Indeed, moves to suspend Garzón from the Audiencia Nacional were initiated following his attempt to open an investigation into the systematic torture program at Guantánamo Bay in 2009 as well as his investigation into crimes against humanity committed during the fascist dictatorship of Gen. Francisco Franco. He was convicted in 2012 of misconduct for illegal wiretapping during the investigation of the Gürtel corruption case and disqualified from the position of judge for 11 years.

The decision to bring the Chilean state under Piñera to the ICC took shape at the Latin American Human Rights Forum held at the beginning of 2020 at which Garzón was guest speaker. Garzón made contact with the forum organizers, pseudo-left parliamentarians Alejandro Navarro (Progresivo), Adriana Muñoz (Partido Por la Democracia) and Juan Ignacio Latorre (Revolución Democratica)—all members of the Senate Human Rights Commission.

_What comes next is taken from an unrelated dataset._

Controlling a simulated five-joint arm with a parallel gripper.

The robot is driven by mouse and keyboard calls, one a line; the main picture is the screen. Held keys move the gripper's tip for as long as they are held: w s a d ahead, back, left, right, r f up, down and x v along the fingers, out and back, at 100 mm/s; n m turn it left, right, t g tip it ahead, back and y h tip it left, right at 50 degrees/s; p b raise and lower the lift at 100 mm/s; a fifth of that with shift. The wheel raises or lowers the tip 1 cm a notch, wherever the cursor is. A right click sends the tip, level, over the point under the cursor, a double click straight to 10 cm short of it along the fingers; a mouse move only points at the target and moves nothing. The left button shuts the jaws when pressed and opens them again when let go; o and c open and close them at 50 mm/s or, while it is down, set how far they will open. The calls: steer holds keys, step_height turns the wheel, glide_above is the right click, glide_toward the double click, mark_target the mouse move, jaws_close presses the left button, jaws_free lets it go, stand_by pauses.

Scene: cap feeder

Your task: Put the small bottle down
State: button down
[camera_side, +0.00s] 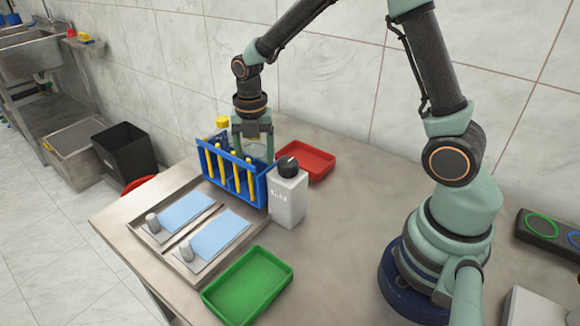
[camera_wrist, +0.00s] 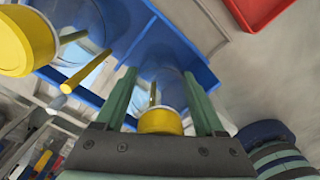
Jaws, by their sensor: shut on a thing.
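My gripper (camera_side: 253,150) is at the back of the blue rack (camera_side: 258,190), pointing down. In the wrist view its two green fingers (camera_wrist: 160,80) stand on either side of a small clear bottle with a yellow cap (camera_wrist: 160,122), and they are shut on it. The bottle's lower part overlaps the blue rack (camera_wrist: 195,68) in that view. I cannot tell whether it touches the rack or hangs above it. In the side view the fingers and rack mostly hide the bottle.
Another yellow-capped bottle (camera_side: 222,123) stands just left of my gripper. A white bottle with a black cap (camera_side: 288,198) stands right of the rack. A red tray (camera_side: 318,160) is behind, a green tray (camera_side: 247,285) in front. Bare table lies right of the green tray.

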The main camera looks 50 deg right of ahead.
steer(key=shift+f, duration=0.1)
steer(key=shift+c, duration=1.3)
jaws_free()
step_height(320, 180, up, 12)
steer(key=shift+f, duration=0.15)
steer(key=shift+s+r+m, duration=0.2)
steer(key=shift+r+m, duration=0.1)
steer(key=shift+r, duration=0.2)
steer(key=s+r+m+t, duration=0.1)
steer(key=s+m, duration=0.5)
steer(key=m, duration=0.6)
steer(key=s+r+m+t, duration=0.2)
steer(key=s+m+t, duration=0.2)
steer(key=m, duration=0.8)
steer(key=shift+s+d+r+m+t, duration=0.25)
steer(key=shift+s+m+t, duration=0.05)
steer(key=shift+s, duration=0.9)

Lawyer Carlos Margotta, president of the Chilean Human Rights Commission and aligned to the Chilean Stalinist PC, agreed with the idea of going to the International Criminal Court in March 2020.

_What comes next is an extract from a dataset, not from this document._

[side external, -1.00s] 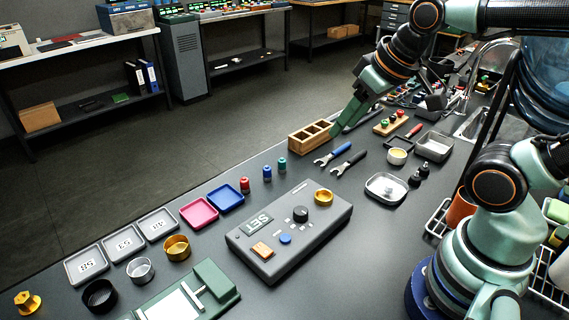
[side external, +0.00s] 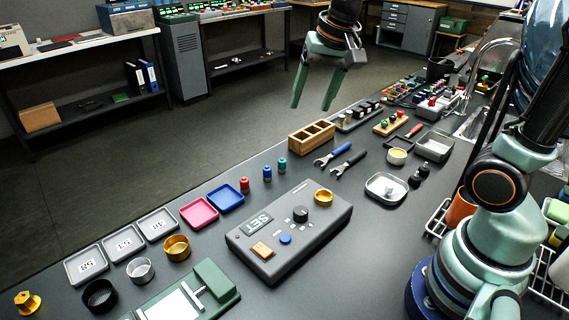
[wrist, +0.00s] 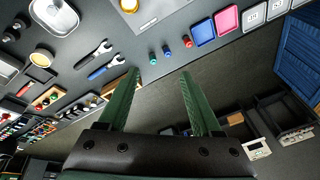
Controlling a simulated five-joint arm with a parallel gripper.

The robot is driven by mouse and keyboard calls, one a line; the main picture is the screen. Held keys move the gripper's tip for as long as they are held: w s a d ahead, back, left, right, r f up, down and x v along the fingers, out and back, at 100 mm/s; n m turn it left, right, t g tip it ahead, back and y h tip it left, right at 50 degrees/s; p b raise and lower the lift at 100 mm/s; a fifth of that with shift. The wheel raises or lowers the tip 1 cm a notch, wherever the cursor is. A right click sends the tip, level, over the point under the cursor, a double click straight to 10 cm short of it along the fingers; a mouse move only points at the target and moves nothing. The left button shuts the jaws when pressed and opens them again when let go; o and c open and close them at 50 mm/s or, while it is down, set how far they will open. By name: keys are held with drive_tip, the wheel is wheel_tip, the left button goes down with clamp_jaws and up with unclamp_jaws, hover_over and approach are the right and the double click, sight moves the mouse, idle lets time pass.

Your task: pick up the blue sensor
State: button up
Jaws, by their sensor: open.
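The blue sensor (side external: 267,173) is a small upright cylinder on the dark bench, between a red one (side external: 244,185) and a teal one (side external: 282,164). In the wrist view the blue sensor (wrist: 166,50) lies just beyond the fingertips, between the red and teal ones. My gripper (side external: 313,107) is open and empty, raised well above the bench's far edge, above and to the right of the sensor in the side view. Its two green fingers also show in the wrist view (wrist: 158,72), spread apart with nothing between them.
Close to the small cylinders are a blue tray (side external: 225,199), a pink tray (side external: 198,213) and a grey device with knobs (side external: 290,228). A wooden divided box (side external: 311,137) and two wrenches (side external: 333,154) are to the right. Open floor lies beyond the bench edge.

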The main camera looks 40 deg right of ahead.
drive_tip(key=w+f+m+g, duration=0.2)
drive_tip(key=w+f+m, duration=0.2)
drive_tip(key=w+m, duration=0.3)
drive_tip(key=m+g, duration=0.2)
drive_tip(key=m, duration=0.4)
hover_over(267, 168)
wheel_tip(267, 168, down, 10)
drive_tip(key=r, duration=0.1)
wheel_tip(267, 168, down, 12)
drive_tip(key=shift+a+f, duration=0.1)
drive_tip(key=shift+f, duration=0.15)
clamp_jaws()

On the 22nd anniversary of Pinochet’s arrest last year, Garzón expanded on his motivations for pursuing Piñera: “I fear for what may happen on the first anniversary of the social outbreak and the subsequent plebiscite, I fear for the actions of the police, who are still in charge of those who have openly supported their subordinates and make a defense of the rotten apples without realizing that in doing so they are rotting an entire institution ... But even President Piñera himself recognizes that Carabineros de Chile must undergo profound changes. Then I ask, what are you waiting for, Mr. Piñera? How many more deaths, how many more rapes, how many more tortures must happen to undertake this profound transformation?”

As events in Colombia, Brazil and throughout Latin America demonstrate, the region’s capitalist ruling classes and their political allies in Washington are not about to pursue a policy of reforming the repressive apparatus. Rather, they rest ever more heavily upon it as they prepare police-state measures against the rising tide of struggle within the working class.